> [Problem description] Report how many lines of these entries hold the string "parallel"; reply with the number alone.

━━━

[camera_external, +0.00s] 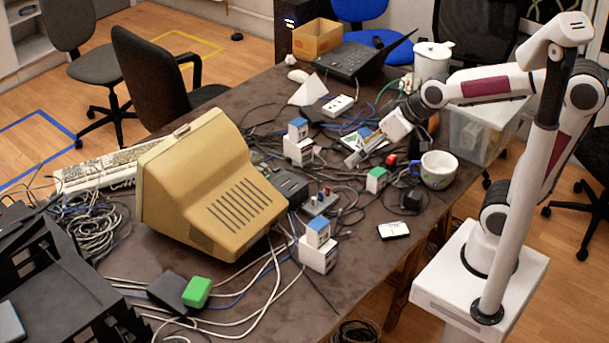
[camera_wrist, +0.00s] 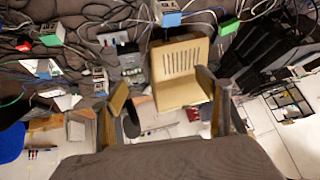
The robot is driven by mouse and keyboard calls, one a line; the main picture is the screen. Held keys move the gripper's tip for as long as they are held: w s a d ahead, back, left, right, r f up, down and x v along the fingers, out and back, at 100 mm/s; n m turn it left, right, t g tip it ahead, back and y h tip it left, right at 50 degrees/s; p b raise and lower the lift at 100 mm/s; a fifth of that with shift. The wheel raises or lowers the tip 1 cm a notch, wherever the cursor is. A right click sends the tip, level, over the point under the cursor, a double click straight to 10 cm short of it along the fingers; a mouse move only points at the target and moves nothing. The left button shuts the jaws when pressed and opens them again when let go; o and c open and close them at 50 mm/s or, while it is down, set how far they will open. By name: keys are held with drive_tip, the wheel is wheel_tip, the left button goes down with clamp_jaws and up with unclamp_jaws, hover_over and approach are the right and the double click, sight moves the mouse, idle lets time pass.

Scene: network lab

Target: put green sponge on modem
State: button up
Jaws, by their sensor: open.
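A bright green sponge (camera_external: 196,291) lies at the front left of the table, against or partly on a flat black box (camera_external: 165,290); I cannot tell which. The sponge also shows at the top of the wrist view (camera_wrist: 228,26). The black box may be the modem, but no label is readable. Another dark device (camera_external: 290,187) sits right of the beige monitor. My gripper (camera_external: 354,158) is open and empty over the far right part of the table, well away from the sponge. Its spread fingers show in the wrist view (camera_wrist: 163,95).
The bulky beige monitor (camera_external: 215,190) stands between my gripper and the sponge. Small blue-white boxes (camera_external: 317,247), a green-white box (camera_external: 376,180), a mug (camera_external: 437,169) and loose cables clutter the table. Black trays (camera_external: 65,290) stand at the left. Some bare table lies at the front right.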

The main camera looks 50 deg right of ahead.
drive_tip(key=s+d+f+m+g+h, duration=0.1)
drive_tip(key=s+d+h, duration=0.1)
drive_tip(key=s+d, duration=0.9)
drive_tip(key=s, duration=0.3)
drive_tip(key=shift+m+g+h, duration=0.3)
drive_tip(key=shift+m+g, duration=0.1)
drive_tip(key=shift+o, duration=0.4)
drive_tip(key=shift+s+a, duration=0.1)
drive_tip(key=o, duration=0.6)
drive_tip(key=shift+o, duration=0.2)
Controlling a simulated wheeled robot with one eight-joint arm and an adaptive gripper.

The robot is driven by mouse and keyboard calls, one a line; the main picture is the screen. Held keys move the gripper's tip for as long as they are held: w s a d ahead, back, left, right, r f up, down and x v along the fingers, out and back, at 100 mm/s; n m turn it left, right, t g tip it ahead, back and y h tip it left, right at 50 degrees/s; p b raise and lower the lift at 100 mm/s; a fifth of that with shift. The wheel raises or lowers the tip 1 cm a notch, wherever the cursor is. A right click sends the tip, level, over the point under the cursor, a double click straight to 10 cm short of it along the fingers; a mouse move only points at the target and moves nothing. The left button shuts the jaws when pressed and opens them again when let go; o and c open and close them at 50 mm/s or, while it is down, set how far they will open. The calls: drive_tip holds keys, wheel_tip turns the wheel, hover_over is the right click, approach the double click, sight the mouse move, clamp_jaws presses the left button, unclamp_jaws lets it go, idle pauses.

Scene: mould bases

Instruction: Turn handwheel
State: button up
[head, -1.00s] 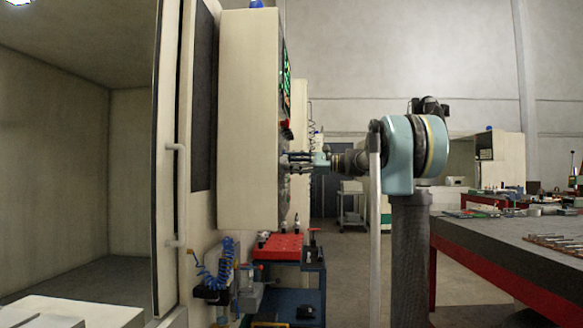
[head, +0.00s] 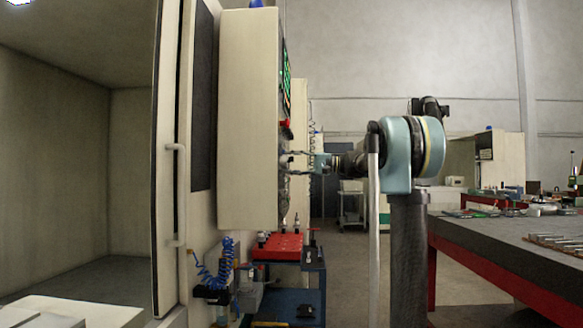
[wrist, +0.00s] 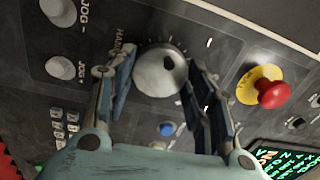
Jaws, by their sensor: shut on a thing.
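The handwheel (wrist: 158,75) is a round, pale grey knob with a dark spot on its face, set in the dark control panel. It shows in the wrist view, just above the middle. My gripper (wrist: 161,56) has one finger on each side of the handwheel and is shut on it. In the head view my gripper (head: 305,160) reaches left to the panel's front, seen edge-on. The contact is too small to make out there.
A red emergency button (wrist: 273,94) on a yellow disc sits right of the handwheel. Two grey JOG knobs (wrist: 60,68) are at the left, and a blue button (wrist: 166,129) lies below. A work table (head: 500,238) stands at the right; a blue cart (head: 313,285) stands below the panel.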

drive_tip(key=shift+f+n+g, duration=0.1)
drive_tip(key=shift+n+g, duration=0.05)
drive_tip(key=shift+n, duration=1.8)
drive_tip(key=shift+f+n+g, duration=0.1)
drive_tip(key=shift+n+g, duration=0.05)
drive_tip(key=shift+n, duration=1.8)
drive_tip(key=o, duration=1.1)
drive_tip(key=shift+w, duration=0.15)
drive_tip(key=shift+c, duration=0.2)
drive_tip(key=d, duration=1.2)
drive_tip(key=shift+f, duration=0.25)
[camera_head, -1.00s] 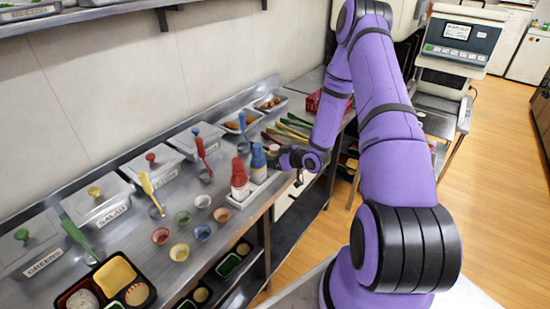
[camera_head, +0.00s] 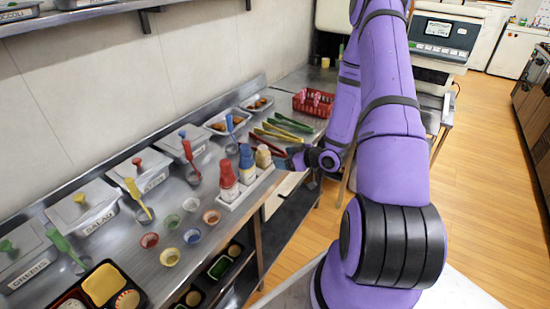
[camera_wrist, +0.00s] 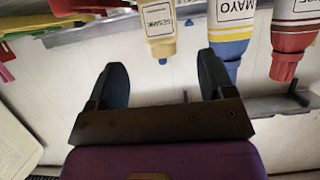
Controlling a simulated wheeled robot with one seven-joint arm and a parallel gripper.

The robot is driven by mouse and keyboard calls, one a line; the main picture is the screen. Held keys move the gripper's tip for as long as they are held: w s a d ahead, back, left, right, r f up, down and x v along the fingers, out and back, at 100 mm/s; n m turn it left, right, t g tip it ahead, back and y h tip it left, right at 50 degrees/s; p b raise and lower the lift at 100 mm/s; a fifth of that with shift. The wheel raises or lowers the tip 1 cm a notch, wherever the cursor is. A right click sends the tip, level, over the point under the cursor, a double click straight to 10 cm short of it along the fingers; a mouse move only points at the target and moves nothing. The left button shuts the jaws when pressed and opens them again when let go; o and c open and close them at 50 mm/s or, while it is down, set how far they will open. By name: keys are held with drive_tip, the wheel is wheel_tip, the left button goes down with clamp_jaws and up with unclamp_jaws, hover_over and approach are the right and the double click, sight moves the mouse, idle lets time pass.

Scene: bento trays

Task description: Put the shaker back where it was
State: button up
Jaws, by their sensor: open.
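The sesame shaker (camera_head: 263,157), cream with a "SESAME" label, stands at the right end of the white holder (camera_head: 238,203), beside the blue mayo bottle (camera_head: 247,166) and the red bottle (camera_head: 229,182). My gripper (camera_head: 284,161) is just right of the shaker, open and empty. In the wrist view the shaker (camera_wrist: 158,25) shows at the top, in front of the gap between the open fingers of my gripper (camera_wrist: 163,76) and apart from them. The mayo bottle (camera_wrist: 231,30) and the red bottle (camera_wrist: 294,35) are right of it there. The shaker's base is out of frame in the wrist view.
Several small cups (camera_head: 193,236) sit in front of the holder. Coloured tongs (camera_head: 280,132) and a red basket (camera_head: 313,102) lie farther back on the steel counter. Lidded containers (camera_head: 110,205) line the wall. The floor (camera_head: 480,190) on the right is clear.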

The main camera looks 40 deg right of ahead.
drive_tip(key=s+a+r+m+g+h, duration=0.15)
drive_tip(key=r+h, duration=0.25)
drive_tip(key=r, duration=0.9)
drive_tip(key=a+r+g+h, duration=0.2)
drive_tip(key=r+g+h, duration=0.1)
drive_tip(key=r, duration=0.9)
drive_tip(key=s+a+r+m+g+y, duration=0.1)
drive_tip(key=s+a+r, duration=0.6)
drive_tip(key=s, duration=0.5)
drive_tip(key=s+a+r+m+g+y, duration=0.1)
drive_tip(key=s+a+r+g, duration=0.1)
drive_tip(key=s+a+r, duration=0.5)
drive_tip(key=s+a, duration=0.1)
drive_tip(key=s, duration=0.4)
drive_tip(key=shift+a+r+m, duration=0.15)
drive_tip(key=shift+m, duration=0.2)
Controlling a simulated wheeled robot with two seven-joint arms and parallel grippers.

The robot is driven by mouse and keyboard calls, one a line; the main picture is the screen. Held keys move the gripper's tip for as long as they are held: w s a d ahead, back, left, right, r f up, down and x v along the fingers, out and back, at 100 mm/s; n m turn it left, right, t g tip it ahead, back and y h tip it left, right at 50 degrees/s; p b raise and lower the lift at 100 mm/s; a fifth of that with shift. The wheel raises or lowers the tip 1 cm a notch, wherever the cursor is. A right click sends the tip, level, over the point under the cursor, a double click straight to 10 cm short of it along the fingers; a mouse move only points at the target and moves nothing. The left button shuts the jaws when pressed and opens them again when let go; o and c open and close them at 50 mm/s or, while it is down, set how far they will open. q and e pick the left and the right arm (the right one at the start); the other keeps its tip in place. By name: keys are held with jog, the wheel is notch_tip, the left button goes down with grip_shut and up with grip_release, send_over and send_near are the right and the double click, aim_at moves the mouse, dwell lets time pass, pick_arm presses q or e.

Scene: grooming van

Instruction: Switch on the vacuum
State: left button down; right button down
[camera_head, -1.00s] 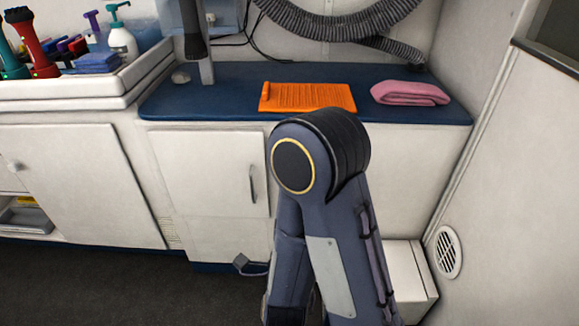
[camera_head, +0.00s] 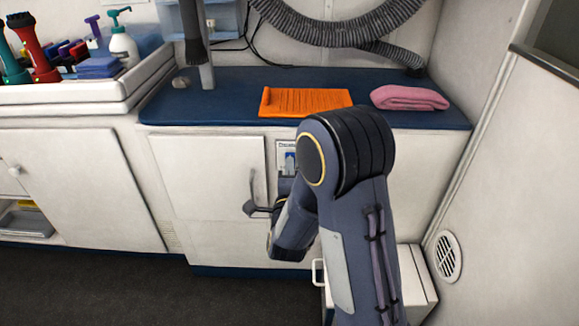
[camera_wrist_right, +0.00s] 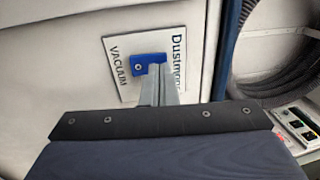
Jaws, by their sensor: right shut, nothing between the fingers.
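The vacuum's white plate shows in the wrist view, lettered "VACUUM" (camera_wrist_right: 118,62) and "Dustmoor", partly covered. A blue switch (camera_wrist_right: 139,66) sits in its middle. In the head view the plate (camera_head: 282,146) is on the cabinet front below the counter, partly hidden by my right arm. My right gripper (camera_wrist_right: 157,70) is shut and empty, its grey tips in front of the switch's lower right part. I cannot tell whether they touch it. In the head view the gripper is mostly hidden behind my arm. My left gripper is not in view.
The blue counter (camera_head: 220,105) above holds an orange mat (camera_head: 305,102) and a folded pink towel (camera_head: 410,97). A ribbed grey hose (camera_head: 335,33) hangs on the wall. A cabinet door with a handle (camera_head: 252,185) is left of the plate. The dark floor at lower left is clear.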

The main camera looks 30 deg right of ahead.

━━━

> [Exercise solution] 2